##### Provided material
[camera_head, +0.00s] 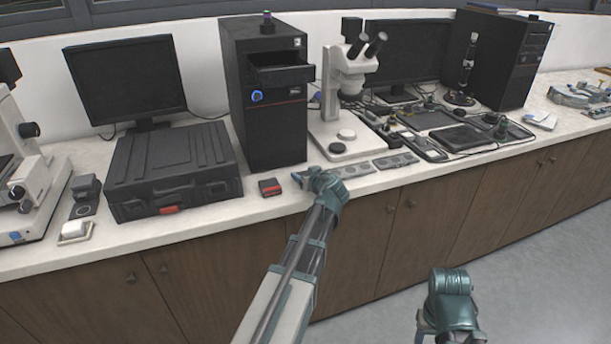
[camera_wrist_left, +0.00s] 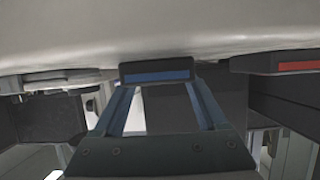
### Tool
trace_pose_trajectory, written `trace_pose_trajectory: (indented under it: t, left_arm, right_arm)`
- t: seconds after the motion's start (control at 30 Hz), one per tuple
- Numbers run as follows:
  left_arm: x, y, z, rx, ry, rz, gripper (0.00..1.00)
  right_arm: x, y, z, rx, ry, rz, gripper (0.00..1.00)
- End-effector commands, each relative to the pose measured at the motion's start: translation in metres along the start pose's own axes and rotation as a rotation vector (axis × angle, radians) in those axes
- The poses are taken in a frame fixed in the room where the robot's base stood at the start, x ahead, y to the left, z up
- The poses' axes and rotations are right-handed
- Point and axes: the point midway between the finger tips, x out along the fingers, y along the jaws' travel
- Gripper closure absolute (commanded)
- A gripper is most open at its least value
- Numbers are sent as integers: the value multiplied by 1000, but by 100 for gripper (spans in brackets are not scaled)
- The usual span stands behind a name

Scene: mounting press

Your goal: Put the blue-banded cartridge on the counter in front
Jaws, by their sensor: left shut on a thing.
##########
Aim = Go from the first line of the data above to the line containing "- The poses'" and retype exactly those lines, both included, but none of the pictures.

Exercise solution =
[camera_head, +0.00s] 
[camera_wrist_left, +0.00s] 
### Tool
trace_pose_trajectory, written `trace_pose_trajectory: (indented under it: t, left_arm, right_arm)`
- t: seconds after the motion's start (control at 30 Hz), one per tuple
- Numbers run as follows:
  left_arm: x, y, z, rx, ry, rz, gripper (0.00..1.00)
  right_arm: x, y, z, rx, ry, rz, gripper (0.00..1.00)
- End-effector commands, each relative to the pose measured at the motion's start: translation in metres along the start pose's own axes and rotation as a rotation vector (axis × angle, radians) in those axes
- The poses are taken in a frame fixed in the room where the robot's base stood at the start, x ahead, y to the left, z up
- The poses' axes and rotations are right-handed

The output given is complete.